This article was updated Friday, Dec. 21, 2018 at 12:00 p.m.
At the request of Mayor Rick Villarreal, a judge signed a temporary restraining order against the city of Palmview on Friday — blocking the City Council from calling a new mayoral election.
Villarreal filed the lawsuit against Palmview on Dec. 14, claiming he would suffer “irreparable damage” if the City Council called a new mayoral election.
With the lawsuit pending, Villarreal referred a request for comment to his attorney, Francisco J. Rodriguez of McAllen. Rodriguez didn’t respond to requests for comment.
The lawsuit, which pits Villarreal against the city, is the latest development in a long-running drama over how Palmview conducted the November 2018 mayoral election.
Ricardo “Rick” Villarreal, an assistant superintendent at the La Joya Independent School District who served two terms on the City Council, ran unopposed for mayor.
Four candidates, though, filed for two seats on the City Council. Palmview held the election Nov. 6.
The ballot listed Villarreal on a page with candidates declared elected by default. As a result, he didn’t receive a single vote and wasn’t properly elected, according to the Texas Secretary of State’s Office.
Christina Worrell Adkins, the legal director of the secretary of state’s elections division, sent Palmview City Attorney Eric Flores an email about the situation on Dec. 3.
“Under Section 2.051 of the Texas Election Code the mayoral candidate race for the City of Palmview was not properly canceled because there were two opposed at-large races on the ballot and the candidate did not receive the vote/s required in order to be elected,” Worrell Adkins wrote.
She advised the city to hold a new mayoral election within 120 days.
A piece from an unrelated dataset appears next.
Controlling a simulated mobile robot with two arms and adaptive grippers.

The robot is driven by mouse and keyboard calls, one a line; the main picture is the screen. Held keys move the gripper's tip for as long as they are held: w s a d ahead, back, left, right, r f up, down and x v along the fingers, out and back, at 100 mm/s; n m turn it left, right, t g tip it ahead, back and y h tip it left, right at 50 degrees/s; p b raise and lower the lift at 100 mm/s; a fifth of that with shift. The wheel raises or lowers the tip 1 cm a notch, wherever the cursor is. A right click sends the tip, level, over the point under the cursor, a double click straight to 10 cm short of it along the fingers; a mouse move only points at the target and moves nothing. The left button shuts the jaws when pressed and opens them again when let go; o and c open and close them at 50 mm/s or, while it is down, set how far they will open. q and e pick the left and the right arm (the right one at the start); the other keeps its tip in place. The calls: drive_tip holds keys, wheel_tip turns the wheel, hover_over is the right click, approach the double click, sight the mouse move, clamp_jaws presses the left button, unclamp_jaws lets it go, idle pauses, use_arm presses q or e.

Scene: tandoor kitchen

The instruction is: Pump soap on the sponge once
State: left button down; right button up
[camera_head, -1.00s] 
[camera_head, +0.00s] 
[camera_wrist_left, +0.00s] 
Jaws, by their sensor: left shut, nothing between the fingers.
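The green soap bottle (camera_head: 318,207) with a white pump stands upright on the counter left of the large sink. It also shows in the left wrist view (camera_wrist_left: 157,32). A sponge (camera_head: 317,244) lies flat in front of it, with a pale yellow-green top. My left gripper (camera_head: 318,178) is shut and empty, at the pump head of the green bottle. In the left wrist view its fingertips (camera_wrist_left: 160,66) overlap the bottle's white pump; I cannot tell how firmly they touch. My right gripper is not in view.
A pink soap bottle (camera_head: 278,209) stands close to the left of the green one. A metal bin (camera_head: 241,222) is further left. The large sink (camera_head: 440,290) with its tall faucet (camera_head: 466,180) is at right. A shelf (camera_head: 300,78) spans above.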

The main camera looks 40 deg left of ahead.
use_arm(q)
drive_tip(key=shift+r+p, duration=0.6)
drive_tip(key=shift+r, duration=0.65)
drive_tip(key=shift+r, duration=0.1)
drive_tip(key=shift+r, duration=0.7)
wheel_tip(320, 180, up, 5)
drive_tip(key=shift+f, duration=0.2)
Palmview posted a City Council meeting for 6 p.m. on Dec. 14 to call the new election.
Villarreal filed the lawsuit just hours before the meeting, attempting to block the City Council from taking action.
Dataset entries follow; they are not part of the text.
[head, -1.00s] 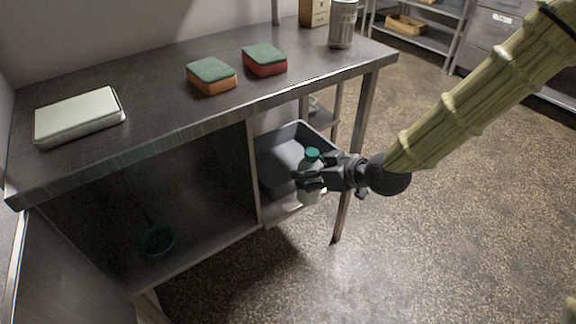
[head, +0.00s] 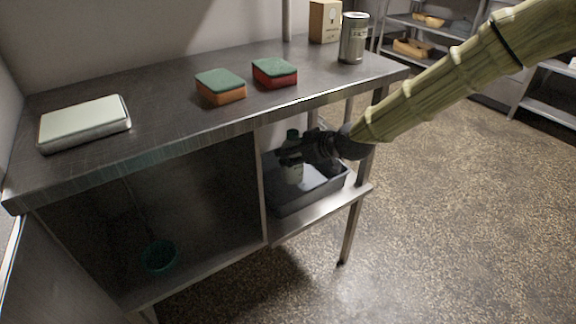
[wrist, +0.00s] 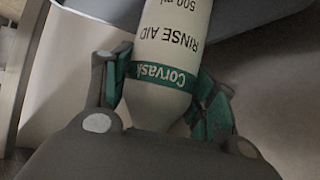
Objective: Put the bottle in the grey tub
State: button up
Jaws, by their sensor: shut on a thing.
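The bottle (head: 293,172) is pale with a green cap and stands roughly upright in my gripper (head: 291,157). The grey tub (head: 312,198) sits on the lower shelf, right of the divider. In the head view the bottle shows within the tub's outline; whether its base touches the tub floor I cannot tell. In the wrist view my gripper (wrist: 170,92) is shut on the bottle (wrist: 172,45), one finger on each side, near a green band. Its label reads "RINSE AID". The bottle's far end runs out of the wrist picture.
The steel worktop (head: 180,112) lies above the tub and my gripper. It bears a scale (head: 84,122), two sponges (head: 220,86), a can (head: 353,38) and a box (head: 324,20). A divider (head: 261,190) stands left of the tub. A green bowl (head: 159,257) sits in the left bay.

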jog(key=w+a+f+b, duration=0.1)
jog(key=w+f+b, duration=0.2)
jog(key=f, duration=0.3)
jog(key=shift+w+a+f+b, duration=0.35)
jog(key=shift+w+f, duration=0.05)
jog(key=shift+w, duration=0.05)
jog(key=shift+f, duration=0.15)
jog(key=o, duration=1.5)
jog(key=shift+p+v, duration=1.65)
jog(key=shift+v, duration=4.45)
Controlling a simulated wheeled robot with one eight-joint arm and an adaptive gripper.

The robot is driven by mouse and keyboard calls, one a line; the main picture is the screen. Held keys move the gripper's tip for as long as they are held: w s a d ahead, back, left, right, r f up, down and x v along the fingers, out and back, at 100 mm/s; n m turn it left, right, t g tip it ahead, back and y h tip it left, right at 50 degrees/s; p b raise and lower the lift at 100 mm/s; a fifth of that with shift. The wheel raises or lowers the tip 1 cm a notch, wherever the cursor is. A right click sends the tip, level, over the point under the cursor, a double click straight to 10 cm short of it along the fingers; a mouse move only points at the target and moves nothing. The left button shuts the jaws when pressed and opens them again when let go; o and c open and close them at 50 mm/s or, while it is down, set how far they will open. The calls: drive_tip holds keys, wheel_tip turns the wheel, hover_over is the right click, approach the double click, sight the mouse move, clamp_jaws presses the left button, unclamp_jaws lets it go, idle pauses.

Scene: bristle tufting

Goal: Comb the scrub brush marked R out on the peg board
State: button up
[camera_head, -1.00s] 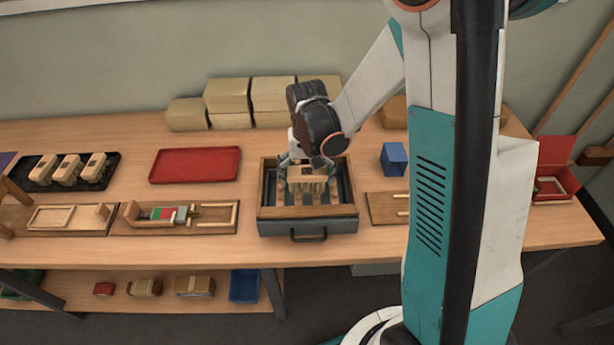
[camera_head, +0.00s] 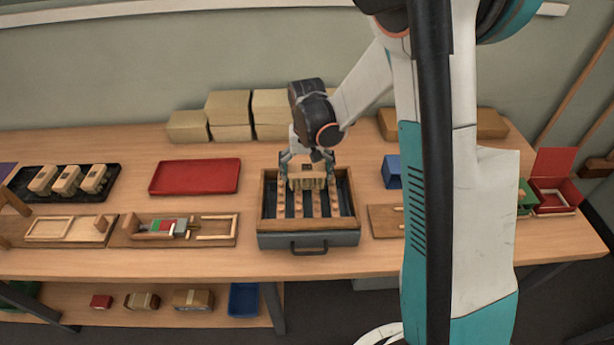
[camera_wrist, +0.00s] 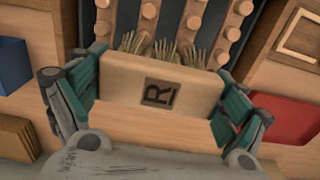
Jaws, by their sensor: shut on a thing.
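The scrub brush marked R (camera_wrist: 155,88) is a pale wooden block with a dark R label and tan bristle tufts, seen close in the wrist view. My gripper (camera_head: 308,170) is shut on the block's two ends; its teal fingers also show in the wrist view (camera_wrist: 158,100). The peg board (camera_head: 292,242) is a wooden-framed tray with a dark bed, rows of orange-brown pegs and a front handle. The brush (camera_head: 306,182) is over the far part of the board, bristles toward the pegs. In the wrist view the tufts overlap the near pegs; contact is unclear.
A red tray (camera_head: 195,176) lies left of the board, and a black tray (camera_head: 30,192) with several wooden blocks further left. Tan boxes (camera_head: 229,108) stand behind. Wooden fixtures flank the board.

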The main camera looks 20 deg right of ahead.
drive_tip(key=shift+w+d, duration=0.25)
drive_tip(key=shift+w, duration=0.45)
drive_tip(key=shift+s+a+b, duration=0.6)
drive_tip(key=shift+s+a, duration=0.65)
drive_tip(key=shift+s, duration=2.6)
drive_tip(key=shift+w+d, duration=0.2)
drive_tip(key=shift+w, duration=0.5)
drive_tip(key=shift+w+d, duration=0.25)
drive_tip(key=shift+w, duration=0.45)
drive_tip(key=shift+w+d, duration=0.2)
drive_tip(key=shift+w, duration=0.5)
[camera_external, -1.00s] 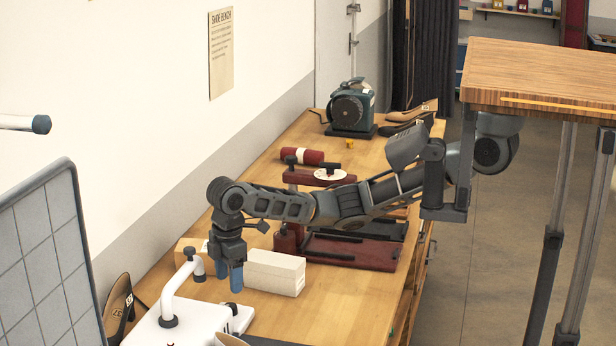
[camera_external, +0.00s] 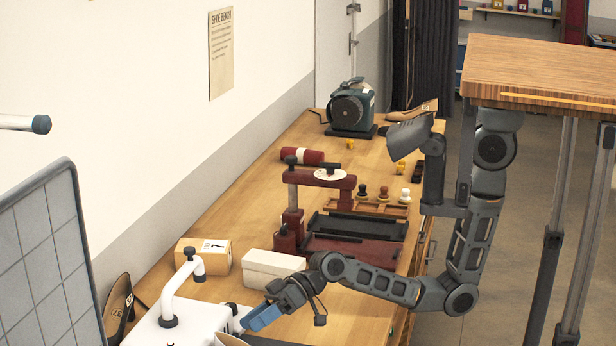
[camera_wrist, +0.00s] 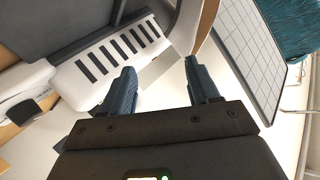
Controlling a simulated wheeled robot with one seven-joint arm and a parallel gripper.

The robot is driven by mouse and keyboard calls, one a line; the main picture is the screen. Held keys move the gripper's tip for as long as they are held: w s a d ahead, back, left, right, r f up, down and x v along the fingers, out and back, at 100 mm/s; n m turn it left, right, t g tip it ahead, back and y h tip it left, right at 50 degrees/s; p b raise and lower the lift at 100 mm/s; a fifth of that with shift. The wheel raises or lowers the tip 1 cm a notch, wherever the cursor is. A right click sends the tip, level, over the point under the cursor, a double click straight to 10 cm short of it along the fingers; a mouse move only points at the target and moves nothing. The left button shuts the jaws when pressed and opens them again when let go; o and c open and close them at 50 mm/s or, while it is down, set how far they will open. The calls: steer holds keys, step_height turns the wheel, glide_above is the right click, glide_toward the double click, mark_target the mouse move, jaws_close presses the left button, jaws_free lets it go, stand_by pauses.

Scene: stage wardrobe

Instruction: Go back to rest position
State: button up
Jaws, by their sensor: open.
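My gripper (camera_external: 262,318) is low over the front of the wooden bench in the external view, at the right side of the white machine (camera_external: 165,333). My arm is bent, with its elbow beyond the bench's right edge. In the wrist view my gripper (camera_wrist: 162,88) has its two blue fingers apart with nothing held between them. The white slotted machine part (camera_wrist: 112,50) lies beyond the fingers in that view. I cannot tell whether the fingers touch the machine.
A white box (camera_external: 272,268) stands close behind my gripper, with a cardboard box (camera_external: 204,262) to its left. A dark red press (camera_external: 291,222) and trays stand farther back. A grid panel (camera_external: 45,262) is at left. A wooden tabletop (camera_external: 540,75) stands above my arm's right side.

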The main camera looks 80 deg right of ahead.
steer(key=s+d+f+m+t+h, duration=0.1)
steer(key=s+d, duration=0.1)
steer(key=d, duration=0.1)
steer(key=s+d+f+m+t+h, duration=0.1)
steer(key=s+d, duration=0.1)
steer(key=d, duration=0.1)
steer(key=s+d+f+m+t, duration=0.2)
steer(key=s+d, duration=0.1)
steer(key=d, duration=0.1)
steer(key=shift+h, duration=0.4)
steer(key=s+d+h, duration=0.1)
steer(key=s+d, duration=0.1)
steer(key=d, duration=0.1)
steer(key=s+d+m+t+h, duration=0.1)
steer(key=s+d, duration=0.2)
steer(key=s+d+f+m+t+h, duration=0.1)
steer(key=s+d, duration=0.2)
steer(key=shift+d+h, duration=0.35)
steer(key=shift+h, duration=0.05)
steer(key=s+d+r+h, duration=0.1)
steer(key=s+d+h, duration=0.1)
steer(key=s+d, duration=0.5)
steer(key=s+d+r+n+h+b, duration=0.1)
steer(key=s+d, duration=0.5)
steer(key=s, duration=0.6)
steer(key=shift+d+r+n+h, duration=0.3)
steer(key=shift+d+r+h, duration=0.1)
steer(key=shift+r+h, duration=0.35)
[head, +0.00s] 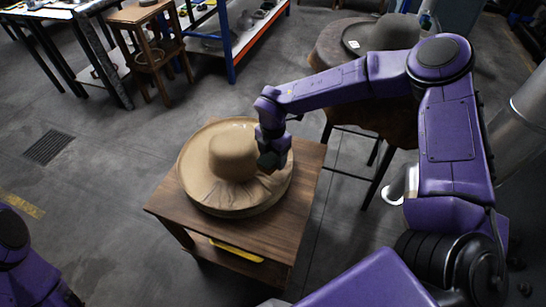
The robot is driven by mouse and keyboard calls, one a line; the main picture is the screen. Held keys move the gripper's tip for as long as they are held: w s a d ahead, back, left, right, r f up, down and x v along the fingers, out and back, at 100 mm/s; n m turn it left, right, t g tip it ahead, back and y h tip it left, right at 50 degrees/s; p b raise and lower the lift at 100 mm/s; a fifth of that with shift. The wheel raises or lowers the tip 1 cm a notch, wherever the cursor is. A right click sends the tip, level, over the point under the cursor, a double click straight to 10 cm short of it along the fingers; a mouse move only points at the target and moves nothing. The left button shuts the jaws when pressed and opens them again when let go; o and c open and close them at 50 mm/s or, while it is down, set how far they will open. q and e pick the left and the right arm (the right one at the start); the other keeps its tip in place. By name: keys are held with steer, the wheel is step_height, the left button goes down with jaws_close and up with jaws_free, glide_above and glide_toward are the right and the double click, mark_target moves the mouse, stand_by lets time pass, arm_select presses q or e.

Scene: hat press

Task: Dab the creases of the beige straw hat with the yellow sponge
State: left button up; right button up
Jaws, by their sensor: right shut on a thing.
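The beige straw hat (233,157) sits brim down on a round tan base (285,192) on a small wooden table (265,235). Creases show in the front part of its brim. My right gripper (269,150) is at the right side of the crown, over the brim. It is shut on a small dark greenish block, apparently the sponge (268,161); no yellow face of it shows. I cannot tell whether the block touches the hat. My left arm shows only at the bottom left corner, and its gripper is out of view.
A long yellow item (236,249) lies on the table's lower shelf. A grey hat (392,33) rests on a round stand behind my right arm. A wooden stool (148,45) and a blue-and-orange rack (230,45) stand at the back. The floor left of the table is clear.

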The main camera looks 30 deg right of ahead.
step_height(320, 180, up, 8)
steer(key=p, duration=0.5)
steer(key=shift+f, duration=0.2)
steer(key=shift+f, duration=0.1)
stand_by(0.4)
“Plaintiff seeks a declaratory judgment declaring Plaintiff as mayor of the City of Palmview, and a temporary restraining order preventing any city council official, officer or employee of the City of Palmview from taking any steps or actions to initiate the calling, scheduling or holding a special election for the position of Mayor of Palmview since I have already been certified and sworn in as the Mayor,” according to the lawsuit.
Businessman Rogelio “Roy” Diaz, 39, of Palmview, who wants to run against Villarreal, said the city should hold a special election.
“I think the citizens of Palmview should have the right to vote and elect their next mayor,” Diaz said. “They can’t be blamed for something they didn’t do wrong.”
Faced with the temporary restraining order, the City Council discussed the matter in executive session but didn’t take any action.
Aside from the mayoral election morass, the lawsuit also caused consternation in Palmview because of how it described the results.
“After officials counted the votes, the City certified Plaintiff as mayor of the City, Joselito ‘Hoss’ Hernandez as councilmember, place 2, and Arturo ‘Art’ Alaniz as councilmember, place 4,” according to the lawsuit.
However, Hernandez and Alaniz lost the election. They were defeated by Jose Luis Perez and Anthony Uresti, who joined the City Council in November.
“It’s a huge mistake by the lawyers,” Uresti said. “And I hope it doesn’t affect the litigation.”
State District Judge Romeo Flores, who signed the temporary restraining order, scheduled a hearing for Jan. 8.